Pero también, reducida la negatividad a contraposición, se diluye la idea de que la apetencia reside en la razón misma, y se la desplaza a las relaciones interpersonales, como mero interés subjetivo, contrapuesto a otros intereses, cuya disonancia o acuerdo eventual es más bien de carácter comunicativo, más que algo arraigado en el fundamento, en la índole misma del Ser. Con esto la realidad fundamental de la violencia se debilita, reduciéndose al tópico común de la conflictividad social eventual que resulta de la diversidad de intereses. O, de manera inversa, se debilita la tragedia esencial implicada en concebir como un aspecto intrínseco de la libertad la posibilidad del mal.
Y este es, en mi opinión, el asunto esencial: la lectura kantiana elude la radicalidad de la violencia (tanto en Hegel como en la realidad) y asume que la conflictividad es abordable a través de fórmulas de sociabilidad comunicativa análogas a las que el mismo Hegel planteó. Y es por eso que se trata de una lectura cuyos avales textuales son más la Filosofía del Derecho y la sección Espíritu de la Fenomenología, que de la Ciencia de la Lógica y su conexión profunda con el plan de la Fenomenología como conjunto. Sin esta conexión la autonomía del ciudadano en una sociedad reconciliada se convierte en un ideal kantiano, ante el cual sólo se alza como obstáculo la eventual disposición moral de agentes racionales, y no el oscuro y engorroso drama de la libertad. Para este ideal kantiano bastarían condiciones reguladoras que se suponen sin más, sin el doblez esencial de que haya algo en la razón misma que las niegue. Para su realización bastaría un horizonte de racionalización pensado de manera perfectamente kantiana, como un horizonte moral de la humanidad en principio no contradictorio, o respecto del cual la contradicción no es más esencial que una dificultad comunicativa. Una dificultad que podría superarse con algún equivalente más decididamente laico que lo que Hegel entendía y proponía como Religión.
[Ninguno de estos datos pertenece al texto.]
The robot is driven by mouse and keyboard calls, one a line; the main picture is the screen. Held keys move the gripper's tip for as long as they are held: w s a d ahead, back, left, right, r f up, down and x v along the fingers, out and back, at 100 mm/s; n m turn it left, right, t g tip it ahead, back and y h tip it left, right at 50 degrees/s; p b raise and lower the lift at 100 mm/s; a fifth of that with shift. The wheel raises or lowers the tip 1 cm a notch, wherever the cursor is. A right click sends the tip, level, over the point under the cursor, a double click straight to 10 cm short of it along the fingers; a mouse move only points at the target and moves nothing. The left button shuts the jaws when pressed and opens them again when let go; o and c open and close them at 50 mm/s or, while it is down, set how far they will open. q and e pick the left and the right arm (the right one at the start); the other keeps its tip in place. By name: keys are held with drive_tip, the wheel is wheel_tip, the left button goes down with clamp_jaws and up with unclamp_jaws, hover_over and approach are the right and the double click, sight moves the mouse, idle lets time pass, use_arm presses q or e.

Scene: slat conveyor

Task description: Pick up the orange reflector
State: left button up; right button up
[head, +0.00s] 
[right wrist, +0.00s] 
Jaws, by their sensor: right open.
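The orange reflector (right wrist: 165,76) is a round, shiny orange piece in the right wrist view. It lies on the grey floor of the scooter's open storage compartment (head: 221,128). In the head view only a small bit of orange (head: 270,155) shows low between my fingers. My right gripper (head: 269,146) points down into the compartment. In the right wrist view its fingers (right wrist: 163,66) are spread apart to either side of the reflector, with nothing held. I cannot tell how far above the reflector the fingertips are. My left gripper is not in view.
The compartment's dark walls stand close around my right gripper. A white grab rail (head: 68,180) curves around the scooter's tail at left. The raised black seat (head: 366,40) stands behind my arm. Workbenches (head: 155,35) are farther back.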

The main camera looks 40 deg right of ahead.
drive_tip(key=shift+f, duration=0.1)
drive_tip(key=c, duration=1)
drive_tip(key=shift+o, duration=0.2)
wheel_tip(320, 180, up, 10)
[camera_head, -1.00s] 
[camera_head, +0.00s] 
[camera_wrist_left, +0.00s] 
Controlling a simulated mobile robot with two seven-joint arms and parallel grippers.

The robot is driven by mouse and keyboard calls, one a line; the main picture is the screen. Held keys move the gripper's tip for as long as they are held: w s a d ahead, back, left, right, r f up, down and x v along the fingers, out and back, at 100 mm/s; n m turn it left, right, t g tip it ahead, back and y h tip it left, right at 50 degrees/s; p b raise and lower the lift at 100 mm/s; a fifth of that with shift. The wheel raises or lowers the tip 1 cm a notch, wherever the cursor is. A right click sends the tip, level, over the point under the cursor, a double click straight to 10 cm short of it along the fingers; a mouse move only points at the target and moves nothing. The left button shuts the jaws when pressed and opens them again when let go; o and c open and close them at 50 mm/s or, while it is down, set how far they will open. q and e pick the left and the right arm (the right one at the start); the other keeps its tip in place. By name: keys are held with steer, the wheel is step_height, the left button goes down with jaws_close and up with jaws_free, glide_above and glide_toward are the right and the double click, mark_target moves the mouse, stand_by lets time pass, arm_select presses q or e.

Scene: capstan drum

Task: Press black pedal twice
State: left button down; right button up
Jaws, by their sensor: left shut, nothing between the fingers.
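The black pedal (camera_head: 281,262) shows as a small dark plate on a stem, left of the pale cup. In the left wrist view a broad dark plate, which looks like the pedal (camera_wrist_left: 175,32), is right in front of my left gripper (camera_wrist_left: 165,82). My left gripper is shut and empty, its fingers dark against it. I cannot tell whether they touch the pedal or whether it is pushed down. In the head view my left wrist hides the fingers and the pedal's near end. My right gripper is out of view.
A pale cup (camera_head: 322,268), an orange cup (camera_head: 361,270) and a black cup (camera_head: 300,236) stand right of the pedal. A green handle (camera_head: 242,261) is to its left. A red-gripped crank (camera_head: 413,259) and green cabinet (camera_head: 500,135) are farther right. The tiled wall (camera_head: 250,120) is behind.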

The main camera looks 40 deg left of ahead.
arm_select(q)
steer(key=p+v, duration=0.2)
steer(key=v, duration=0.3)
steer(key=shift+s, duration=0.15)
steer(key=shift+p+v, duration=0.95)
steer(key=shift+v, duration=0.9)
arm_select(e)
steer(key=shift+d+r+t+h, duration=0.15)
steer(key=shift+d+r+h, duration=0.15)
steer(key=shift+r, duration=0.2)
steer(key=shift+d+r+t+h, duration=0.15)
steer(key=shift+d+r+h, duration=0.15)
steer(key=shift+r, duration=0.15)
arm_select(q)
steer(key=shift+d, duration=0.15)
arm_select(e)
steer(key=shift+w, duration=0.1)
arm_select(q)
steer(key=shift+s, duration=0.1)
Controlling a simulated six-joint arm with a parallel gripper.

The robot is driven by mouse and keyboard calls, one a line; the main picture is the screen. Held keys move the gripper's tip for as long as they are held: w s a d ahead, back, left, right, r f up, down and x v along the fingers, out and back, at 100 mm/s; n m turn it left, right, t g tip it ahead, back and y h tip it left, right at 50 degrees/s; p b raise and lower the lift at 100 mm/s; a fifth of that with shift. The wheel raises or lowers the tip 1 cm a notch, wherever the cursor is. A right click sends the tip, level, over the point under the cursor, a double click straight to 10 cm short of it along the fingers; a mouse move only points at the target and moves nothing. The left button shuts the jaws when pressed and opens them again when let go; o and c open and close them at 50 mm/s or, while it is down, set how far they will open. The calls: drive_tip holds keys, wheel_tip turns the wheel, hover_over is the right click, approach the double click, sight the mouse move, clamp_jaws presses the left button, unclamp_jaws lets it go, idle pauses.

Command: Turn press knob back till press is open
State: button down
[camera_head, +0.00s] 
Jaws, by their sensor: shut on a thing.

Por supuesto todo esto es infinitamente preferible a montar toda una interpretación desde las cuatro páginas de Señorío y Servidumbre. Pero se trata de una visión que no logra asumir la importancia de la sección Conciencia, ni de la sección Razón, en la Fenomenología y, mucho menos aún, de los libros segundo y tercero de la Ciencia de la Lógica. Es decir… ¡todo un mundo de textos!
Yo creo que tanto la lectura hegeliana que he propuesto, como la lectura kantiana que describo, coinciden en mostrar a Hegel como un pensador que es todo lo liberal que se podía ser en el marco de una monarquía absoluta, en una época reaccionaria. Un “liberal” plenamente advertido de los límites del liberalismo, y con muy buenas proposiciones para abordarlos y contenerlos. Un pensador, por lo tanto, plenamente vigente, con mucho que decir sobre los problemas que hoy mismo aquejan a la modernidad.
Pero más allá, cuando se trata de pasar de la simple coherencia de la lectura con sus ideas a la tarea de proponer formulaciones que se aventuren en el campo de lo compatible, la diferencia que he expuesto resulta crucial. La lectura hegeliana pone el énfasis en la realidad de la violencia, que Hegel habría arraigado en la índole misma del Ser, y abre con eso la pregunta acerca de si la fórmula que propone es la mejor, o es adecuada a la gravedad del problema que plantea. La lectura kantiana se acomoda al progresismo imperante, asumiendo un confiado optimismo ante una idea de la razón esencialmente ajena a la tragedia.
La lectura kantiana se atiene al conservadurismo de Hegel y diluye su radicalidad. La lectura hegeliana se afirma en su radicalidad para buscar maneras de superar su conservadurismo.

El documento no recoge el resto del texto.